Margenerholung verschoben

Klein hat den Takt in der Cloud merklich verschärft und dafür die von vielen Anlegern ersehnte Margenerholung hinten angestellt. Neben Investitionen in die Technik der Cloudplattform dürften auch die finanziellen Anreize für den Vertrieb ins Gewicht fallen, der die Cloudversion der Kernsoftware S4 Hana bei den Kunden pushen soll.

Viel Zeit bleibt Klein beim Balance-Akt zwischen Wachstum und Rendite nicht: Der US-Erzrivale Oracle macht schließlich Fortschritte beim Verkauf der cloudbasierten Programme zur Unternehmenssteuerung - eine Domäne von SAP. Und der Vertriebs- und Kundenmanagementspezialist Salesforce droht die Walldorfer beim Umsatz schon bald zu überholen.

Immerhin hat Klein nach eigener Darstellung mit den technischen Problemen des Angebots inzwischen aufgeräumt. Die Datenbasis wurde großteils vereinheitlicht, die verschiedenen Softwarepakete besser verzahnt. Weil die Kunden aber noch immer mit dem extra ersonnenen Cloud Software "Rise with SAP" hadern, ist noch viel Überzeugungsarbeit nötig.

Warum geht der SAP-CFO?

Zudem kommen SAP auch atmosphärische Störungen in die Quere. Wie aus heiterem Himmel kündigte Finanzchef Luka Mucic im Frühjahr seinen Abschied für den kommenden März an. Warum der am Kapitalmarkt für seine scharfen Analysen geschätzte Top-Manager eigentlich geht, wurde nicht so recht klar, in verschiedenen Medien war von internem Streit die Rede. Er werde schon einen neuen Job finden, ließ sich Aufsichtsratschef und Mitgründer Hasso Plattner zitieren, schließlich werde man ihm "ein erstklassiges Zeugnis" ausstellen. Er wünschte sich im "Handelsblatt"-Interview vor allem eine bessere Kapitalmarktkommunikation - die SAP-Zahlen seien schließlich besser als die von Oracle, aber die Amerikaner hätten die besseren Bilanzpressekonferenzen.

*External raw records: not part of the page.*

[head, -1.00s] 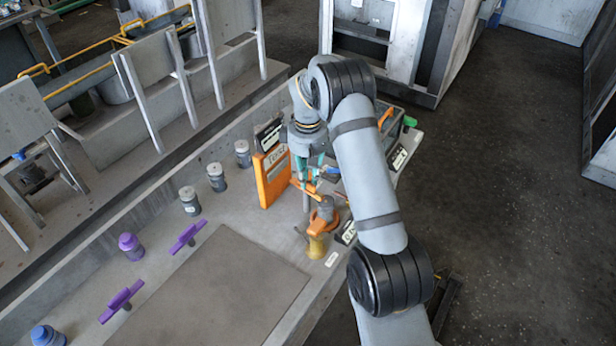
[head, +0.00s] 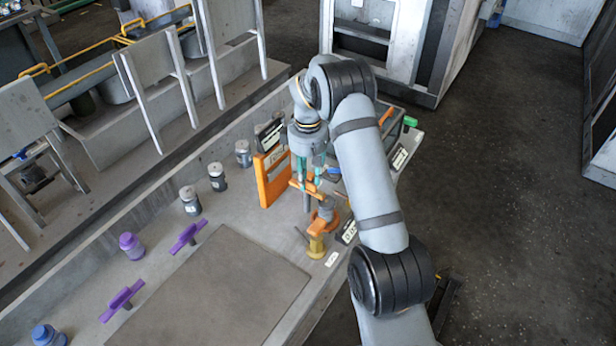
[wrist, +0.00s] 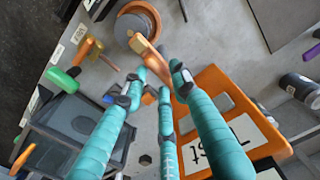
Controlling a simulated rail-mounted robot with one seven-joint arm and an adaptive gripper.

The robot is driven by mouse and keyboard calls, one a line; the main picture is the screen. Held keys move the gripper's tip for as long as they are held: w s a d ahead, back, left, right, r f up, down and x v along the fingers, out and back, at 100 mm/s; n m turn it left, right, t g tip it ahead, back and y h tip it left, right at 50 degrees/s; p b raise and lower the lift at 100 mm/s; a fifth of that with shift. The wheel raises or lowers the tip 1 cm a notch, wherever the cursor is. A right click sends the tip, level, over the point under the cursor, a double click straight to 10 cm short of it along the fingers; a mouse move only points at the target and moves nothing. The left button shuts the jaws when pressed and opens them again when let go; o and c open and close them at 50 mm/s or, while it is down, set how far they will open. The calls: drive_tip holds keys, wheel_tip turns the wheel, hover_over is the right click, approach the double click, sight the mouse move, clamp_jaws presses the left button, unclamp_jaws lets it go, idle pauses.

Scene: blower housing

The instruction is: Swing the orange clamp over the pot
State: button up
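The orange clamp (head: 306,188) is a short bar at the top of a grey post, level with the upper part of the pot. In the wrist view the clamp (wrist: 154,60) runs from beside the pot towards my fingertips. The pot (head: 326,209) is a grey round body with orange around its base. It also shows at the top of the wrist view (wrist: 131,27). My gripper (head: 309,178) has teal fingers pointing down at the clamp. In the wrist view my gripper (wrist: 154,84) has its fingertips apart on either side of the clamp's near end; contact is unclear.
An orange TEST panel (wrist: 235,115) stands close beside my fingers. A dark grey bin (wrist: 75,130) lies on the other side. Several jars and purple handles (head: 187,236) line the bench. The flat mat (head: 215,290) is clear.

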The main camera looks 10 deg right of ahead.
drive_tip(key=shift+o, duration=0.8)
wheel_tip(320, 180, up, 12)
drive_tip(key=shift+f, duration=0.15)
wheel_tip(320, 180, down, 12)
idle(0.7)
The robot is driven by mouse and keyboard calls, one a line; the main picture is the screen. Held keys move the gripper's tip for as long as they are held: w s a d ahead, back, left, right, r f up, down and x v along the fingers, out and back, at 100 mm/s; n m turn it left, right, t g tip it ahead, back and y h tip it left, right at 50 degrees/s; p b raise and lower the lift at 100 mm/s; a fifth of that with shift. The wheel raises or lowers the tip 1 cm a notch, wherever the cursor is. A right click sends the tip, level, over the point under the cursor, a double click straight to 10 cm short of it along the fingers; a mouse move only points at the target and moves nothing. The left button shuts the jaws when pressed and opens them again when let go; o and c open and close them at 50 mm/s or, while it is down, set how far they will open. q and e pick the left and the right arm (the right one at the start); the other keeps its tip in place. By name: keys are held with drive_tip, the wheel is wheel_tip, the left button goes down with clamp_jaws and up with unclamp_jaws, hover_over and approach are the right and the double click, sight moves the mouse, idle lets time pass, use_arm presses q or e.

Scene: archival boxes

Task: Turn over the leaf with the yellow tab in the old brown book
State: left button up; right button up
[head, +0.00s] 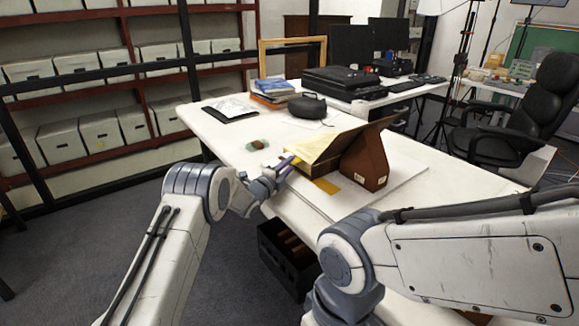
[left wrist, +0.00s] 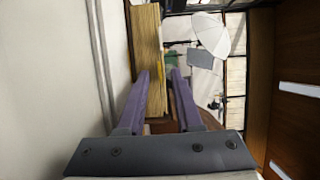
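The old brown book (head: 326,147) lies on a white board on the table, its cream pages sloping up against a brown wedge-shaped body (head: 365,160) with a small pale label. My left gripper (head: 287,165) is at the near left edge of the pages. The left wrist view shows its two purple fingers (left wrist: 161,85) apart, with a gap between them. The page block (left wrist: 147,50) stands beyond the left finger, which partly covers it. A thin yellow strip (left wrist: 162,68), perhaps the tab, shows at its right side. I cannot tell whether a finger touches the leaf. My right gripper is out of view.
A dark case (head: 340,80), a black rounded object (head: 307,105) and stacked books (head: 272,88) stand farther back on the white table (head: 225,140). A black crate (head: 285,255) is below the table edge.

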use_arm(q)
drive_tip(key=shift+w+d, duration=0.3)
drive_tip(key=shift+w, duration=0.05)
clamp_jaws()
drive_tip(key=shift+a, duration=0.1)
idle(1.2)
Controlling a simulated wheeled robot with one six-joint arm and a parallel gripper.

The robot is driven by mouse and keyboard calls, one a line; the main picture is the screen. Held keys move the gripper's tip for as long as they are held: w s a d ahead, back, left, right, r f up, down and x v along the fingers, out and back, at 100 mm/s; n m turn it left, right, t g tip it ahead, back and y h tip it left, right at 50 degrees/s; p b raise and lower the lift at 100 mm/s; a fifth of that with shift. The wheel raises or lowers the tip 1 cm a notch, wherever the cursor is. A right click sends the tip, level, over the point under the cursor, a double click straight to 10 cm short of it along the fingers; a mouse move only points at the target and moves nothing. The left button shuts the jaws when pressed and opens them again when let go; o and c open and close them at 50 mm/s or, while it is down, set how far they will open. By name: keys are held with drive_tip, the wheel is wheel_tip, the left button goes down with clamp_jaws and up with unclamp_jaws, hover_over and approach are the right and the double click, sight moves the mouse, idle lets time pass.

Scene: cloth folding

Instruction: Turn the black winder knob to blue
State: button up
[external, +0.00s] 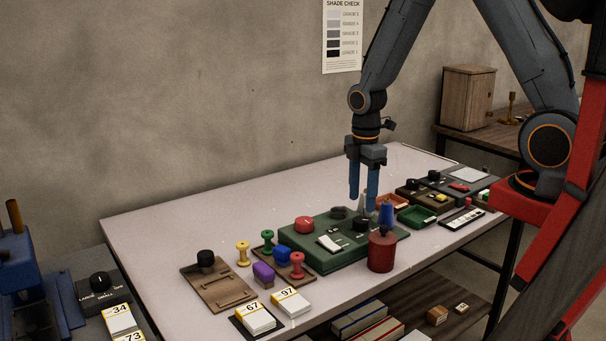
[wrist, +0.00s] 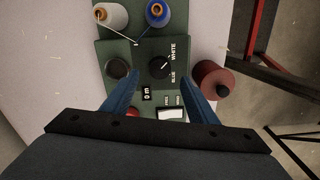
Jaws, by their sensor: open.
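The black winder knob (wrist: 160,68) sits on the green winder box (wrist: 106,45), between the labels BLUE and WHITE. Its white mark slants up and right in the wrist view, toward the WHITE side. In the external view the knob (external: 361,224) is on the box's right part. My gripper (external: 363,201) is open and points down above the box. In the wrist view my gripper's fingers (wrist: 160,88) are on either side of the knob, apart from it, with nothing between them. Their exact height above it is unclear.
A blue spool (wrist: 157,13) and a white spool (wrist: 112,17) stand near the knob. A dark round knob (wrist: 117,68) is on its left. A red cylinder (external: 381,252) stands at the box's front right. A red button (external: 304,224) and white switch (external: 329,243) are also on the box.

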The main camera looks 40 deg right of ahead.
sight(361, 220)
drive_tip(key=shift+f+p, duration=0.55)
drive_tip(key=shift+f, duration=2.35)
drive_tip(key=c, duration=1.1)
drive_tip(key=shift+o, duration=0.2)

Der Abgang Mucics reiht sich ein in häufige Personalwechsel in der oberen Führungsriege. Klein versammelt dabei vor allem Getreue um sich. Plattner, der in Walldorf an vielen Ecken und Enden nach wie vor die Strippen in der Hand hält, gilt als große Stütze des 42 Jahre jungen Vorstandschefs. Auch aus dem Streit mit der damaligen Co-Chefin Jennifer Morgan nach nur rund einem halben gemeinsamen Jahr an der Konzernspitze ging das SAP-Eigengewächs vor rund zwei Jahren als Sieger hervor.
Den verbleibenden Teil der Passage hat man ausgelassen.